Making the most out of small-scale farming

(LEFT) Ms Harriet Nakabale plucks spinach from a sack that doubles as a garden in her compound. (RIGHT) Ms Nakabale shows a section of straw berries from her home based farm. Photo by Nicholas Kalungi

What you need to know:

Urban farmer. She maximises her space at home to grow food spices, vegetables and fruits in jerrycans, sacks and soda bottles.

It is 6:00pm, and after a few calls, I finally meet Ms Harriet Nakabale, the 43-year-old urban farmer.
Located less than 100 metres from the main road opposite, Kawaala police station, Ms Nakabale’s home is filled with a variety of crops and poultry from the entry to her door step.

Surprisingly, her crops are grown from sacks, jerrycans, soda bottles, old gum boots, crates, and pots. She lives on a 32 by 50 ft plot. With a house, she remains with less than a 20 by 20 ft piece from which she plants crops.
Ms Nakabale, is living a good life, thanks to her smart idea of farming on a very small piece of land.

While many people wake up very early in the morning to get to their workplaces, Ms Nakabale moves to her verandah and work begins.
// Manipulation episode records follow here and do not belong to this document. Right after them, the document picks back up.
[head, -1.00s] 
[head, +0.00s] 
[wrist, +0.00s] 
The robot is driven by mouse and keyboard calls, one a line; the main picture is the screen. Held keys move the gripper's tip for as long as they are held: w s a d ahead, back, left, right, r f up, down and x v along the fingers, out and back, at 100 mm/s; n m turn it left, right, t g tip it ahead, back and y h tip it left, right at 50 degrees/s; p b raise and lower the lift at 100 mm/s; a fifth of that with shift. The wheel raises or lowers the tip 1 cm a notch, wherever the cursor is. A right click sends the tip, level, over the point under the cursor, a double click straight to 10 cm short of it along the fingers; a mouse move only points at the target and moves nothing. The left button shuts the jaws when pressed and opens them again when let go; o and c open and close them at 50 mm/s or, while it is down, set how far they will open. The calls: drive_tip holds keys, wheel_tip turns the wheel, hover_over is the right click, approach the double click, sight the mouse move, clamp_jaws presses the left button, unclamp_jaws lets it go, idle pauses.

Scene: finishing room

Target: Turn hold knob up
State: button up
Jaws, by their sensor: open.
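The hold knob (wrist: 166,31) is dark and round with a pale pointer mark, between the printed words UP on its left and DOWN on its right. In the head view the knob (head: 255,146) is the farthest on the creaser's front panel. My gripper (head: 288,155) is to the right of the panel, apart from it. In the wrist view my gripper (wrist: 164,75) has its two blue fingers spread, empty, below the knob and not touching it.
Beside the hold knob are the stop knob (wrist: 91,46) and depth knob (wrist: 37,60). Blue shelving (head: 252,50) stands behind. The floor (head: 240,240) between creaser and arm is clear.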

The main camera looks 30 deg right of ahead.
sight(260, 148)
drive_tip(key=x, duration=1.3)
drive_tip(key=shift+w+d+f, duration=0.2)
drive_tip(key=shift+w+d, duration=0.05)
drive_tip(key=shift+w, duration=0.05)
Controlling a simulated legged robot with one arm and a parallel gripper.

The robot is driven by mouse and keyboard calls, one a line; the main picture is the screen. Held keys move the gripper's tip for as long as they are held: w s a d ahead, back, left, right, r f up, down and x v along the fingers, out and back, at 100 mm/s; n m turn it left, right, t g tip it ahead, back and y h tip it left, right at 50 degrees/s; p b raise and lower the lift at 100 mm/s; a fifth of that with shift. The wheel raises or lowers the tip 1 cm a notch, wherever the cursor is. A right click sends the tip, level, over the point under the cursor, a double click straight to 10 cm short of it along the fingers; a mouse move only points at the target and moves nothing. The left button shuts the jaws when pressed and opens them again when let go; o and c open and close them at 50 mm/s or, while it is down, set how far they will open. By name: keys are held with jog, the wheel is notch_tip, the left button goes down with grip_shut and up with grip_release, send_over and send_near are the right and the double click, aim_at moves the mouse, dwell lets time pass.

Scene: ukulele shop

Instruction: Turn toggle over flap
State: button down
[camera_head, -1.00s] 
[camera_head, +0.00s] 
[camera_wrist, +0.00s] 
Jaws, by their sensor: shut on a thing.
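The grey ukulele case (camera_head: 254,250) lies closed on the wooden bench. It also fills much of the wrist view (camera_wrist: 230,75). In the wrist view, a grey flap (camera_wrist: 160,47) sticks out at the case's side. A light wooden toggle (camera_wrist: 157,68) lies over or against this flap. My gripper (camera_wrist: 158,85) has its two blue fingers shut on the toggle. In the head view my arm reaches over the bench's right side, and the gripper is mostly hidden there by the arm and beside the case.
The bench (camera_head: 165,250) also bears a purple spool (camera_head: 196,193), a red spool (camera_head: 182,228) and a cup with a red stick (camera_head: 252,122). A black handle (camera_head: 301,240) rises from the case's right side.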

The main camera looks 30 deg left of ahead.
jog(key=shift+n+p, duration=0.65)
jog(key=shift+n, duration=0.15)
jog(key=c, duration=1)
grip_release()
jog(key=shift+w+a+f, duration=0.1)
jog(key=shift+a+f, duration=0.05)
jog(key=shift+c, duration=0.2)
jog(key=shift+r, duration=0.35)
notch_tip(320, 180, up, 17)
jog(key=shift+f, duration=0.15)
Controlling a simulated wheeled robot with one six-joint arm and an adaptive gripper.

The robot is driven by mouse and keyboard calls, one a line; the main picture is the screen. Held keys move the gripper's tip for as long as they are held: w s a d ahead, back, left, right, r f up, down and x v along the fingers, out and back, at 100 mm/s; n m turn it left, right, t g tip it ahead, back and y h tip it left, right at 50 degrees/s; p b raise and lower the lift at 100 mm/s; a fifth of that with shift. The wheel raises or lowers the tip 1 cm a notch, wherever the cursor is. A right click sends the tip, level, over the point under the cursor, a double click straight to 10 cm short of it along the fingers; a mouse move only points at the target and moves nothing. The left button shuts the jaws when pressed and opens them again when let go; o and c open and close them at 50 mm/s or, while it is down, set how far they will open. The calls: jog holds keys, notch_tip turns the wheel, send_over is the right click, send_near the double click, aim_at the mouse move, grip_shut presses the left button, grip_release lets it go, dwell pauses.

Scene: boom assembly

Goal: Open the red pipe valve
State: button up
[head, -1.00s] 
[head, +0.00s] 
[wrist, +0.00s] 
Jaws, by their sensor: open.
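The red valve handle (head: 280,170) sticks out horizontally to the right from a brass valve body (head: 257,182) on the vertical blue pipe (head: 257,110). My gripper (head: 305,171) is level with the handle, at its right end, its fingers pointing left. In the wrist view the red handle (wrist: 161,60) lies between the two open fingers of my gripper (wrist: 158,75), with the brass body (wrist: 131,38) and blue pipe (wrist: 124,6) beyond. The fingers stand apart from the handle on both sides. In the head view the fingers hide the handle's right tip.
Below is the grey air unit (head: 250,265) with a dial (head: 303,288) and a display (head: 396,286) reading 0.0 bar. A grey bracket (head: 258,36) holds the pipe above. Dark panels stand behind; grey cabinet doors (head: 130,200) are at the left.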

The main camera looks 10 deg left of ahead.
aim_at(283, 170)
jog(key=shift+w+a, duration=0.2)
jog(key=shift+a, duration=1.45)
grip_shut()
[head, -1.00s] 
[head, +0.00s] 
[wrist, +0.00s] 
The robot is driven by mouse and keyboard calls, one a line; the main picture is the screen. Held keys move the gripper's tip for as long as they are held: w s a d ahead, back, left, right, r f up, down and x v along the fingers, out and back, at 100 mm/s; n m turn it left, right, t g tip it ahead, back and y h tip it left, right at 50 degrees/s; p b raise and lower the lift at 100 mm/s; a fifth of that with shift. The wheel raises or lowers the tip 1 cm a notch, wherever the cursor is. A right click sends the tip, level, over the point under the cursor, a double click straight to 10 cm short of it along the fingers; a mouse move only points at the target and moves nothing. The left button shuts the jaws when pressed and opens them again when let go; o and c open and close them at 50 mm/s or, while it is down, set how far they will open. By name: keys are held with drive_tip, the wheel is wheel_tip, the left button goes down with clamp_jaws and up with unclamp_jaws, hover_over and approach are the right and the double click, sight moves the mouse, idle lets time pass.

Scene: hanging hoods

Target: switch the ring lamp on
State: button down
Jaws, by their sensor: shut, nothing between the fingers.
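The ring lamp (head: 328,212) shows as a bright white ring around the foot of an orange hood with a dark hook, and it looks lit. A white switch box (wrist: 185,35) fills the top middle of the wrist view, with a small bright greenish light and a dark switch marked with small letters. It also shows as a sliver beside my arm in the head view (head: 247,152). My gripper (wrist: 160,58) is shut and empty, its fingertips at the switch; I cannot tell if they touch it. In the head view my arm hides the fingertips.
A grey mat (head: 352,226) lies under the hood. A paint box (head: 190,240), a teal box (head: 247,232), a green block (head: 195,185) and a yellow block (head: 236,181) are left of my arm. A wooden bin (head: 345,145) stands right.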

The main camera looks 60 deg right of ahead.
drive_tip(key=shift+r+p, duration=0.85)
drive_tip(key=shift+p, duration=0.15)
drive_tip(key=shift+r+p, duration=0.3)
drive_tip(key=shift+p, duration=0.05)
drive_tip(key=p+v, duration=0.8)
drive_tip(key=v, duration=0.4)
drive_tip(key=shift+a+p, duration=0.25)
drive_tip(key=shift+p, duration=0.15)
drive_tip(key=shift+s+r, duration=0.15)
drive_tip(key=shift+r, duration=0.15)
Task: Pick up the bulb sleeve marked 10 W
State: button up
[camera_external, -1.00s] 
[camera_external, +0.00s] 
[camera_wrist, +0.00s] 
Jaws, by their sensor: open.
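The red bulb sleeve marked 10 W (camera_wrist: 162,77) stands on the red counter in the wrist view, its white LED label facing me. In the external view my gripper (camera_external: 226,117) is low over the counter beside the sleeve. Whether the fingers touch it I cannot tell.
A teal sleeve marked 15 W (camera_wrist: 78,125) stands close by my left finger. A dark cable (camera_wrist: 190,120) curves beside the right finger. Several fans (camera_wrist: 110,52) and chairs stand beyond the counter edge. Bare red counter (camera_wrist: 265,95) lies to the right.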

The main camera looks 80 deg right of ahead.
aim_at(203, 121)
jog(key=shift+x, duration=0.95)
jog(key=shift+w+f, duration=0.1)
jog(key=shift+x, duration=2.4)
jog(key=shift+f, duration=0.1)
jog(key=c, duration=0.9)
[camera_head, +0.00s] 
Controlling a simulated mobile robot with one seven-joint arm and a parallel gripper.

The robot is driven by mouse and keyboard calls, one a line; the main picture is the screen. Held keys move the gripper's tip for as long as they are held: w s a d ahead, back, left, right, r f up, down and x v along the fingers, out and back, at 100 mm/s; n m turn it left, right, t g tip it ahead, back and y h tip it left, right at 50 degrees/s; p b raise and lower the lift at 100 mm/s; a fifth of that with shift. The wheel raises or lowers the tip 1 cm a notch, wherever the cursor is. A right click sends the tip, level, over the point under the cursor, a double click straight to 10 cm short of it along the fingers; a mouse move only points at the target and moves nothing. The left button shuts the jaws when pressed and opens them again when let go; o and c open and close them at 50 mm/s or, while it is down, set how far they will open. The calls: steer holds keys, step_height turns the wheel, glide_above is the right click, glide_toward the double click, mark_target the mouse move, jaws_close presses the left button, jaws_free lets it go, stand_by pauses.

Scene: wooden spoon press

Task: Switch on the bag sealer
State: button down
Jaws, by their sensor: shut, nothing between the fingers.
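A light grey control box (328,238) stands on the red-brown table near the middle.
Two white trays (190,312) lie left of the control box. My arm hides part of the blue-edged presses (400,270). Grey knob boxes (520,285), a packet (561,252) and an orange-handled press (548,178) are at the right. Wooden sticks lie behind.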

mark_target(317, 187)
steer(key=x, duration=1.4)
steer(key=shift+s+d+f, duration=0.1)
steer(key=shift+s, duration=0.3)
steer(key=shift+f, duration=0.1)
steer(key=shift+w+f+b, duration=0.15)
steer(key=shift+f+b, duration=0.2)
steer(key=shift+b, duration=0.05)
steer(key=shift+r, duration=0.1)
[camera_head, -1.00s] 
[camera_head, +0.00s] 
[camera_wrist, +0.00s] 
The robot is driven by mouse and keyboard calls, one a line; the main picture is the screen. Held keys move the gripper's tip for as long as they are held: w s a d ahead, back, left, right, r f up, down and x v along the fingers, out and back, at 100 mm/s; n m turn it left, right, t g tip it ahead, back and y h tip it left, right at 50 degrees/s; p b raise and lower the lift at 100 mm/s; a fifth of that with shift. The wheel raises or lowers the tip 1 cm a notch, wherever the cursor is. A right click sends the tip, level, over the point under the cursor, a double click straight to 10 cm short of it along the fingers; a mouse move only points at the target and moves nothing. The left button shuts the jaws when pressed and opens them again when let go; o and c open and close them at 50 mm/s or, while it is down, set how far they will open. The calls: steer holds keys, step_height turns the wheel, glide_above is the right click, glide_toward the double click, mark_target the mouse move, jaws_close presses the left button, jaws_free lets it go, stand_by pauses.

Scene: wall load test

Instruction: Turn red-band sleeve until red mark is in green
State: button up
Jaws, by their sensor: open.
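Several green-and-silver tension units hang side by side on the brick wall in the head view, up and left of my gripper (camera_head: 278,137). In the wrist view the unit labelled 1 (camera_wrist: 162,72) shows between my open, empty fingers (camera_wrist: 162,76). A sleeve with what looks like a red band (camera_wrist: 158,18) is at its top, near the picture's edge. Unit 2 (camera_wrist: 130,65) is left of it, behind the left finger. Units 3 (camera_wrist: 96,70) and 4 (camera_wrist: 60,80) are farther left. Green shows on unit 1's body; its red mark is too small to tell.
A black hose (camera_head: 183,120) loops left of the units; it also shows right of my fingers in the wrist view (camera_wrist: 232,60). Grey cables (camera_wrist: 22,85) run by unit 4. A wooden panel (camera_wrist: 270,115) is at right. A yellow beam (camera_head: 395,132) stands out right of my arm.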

“I have been doing this work for more than 10 years with no regrets whatsoever. I have been able to achieve a lot from working around my small compound, more than many that have acres of land. I have won different awards in recognition of my exemplary services to the community,” Ms Nakabale said while taking me around her small farm.

She added: “I have got local and international friends. People come from all parts of the world to visit and learn from my experience. We feed on a balanced diet, my children go to school and one has been able to finish at Makerere University. I pay their school fees from the profits I make from this small business.”

She mainly grows food spices, vegetables and fruits. Spices include Basil, Lavanda, Spearmint, all types of onions, Chives, Dill and Oregano among others. Vegetables in her compound include Sukuma wiki, Lettuce, Beetroot, Pakchoi, Chinese cabbage, Spinach, Butternut and Paslee. She also has a growing apple tree.

Unlike many farmers who depend on natural soils for cultivation, Ms Nakabale uses organic residues for soil. She does not have enough land or soil to cultivate, as a result; she improvises; mixing sorted household garbage, chicken and animal residues and ash to form soil.

“When I realised that I do not have land for cultivation, I thought of a way of creating artificial soil. I always get a big box and put in rotting garbage as first layer, chicken and animal residues as second layer and ash as the third layer.”

She adds: “When the box is full, I cover it with dry grass and tie it with strong polythene to ensure that moisture does not escape. After about one and a half months, it has converted into soil. All these inputs I get them free of charge. My neighbours give me the garbage because this is town and they have nowhere to throw it.”

Several opportunities have come along the way for her. As a result for this flourishing farming, Ms Nakabale has become a community teacher and consultant on both urban farming and food security, attracting mainly women groups for lectures on house-hold agriculture.

Neighbouring schools also bring their pupils to tour her garden and get to know different plants. Through this, she earns more money since all these groups of people pay for either touring or her lectures.

Challenges
Just like any other business, Ms Nakabale faces many challenges, her biggest being limited space for farming. Even though she confesses to making about Shs250,000 in profit from her garden monthly, she believes she would be a multi-millionaire if she had at least an acre of land.
Ms Nakabale also suffers high input costs when buying a few seeds than when she opts to buy in bulk.

Thieves had also started invading her garden at night, taking off with some of her produce and denying her an opportunity to reap as much as she would have loved to. But this is likely to reduce now that her newly built fence only lacks a gate.

She appeals to people to utilise the little they have before dreaming of bigger plots of land. “Agriculture does not require having acres of land. You can practice agriculture on your verandah, in a basin, bottle, or jerry can. Some people have huge pieces of land but do not know how to put it to use. There is no useless or poor land. It is you to make land produce what you want.”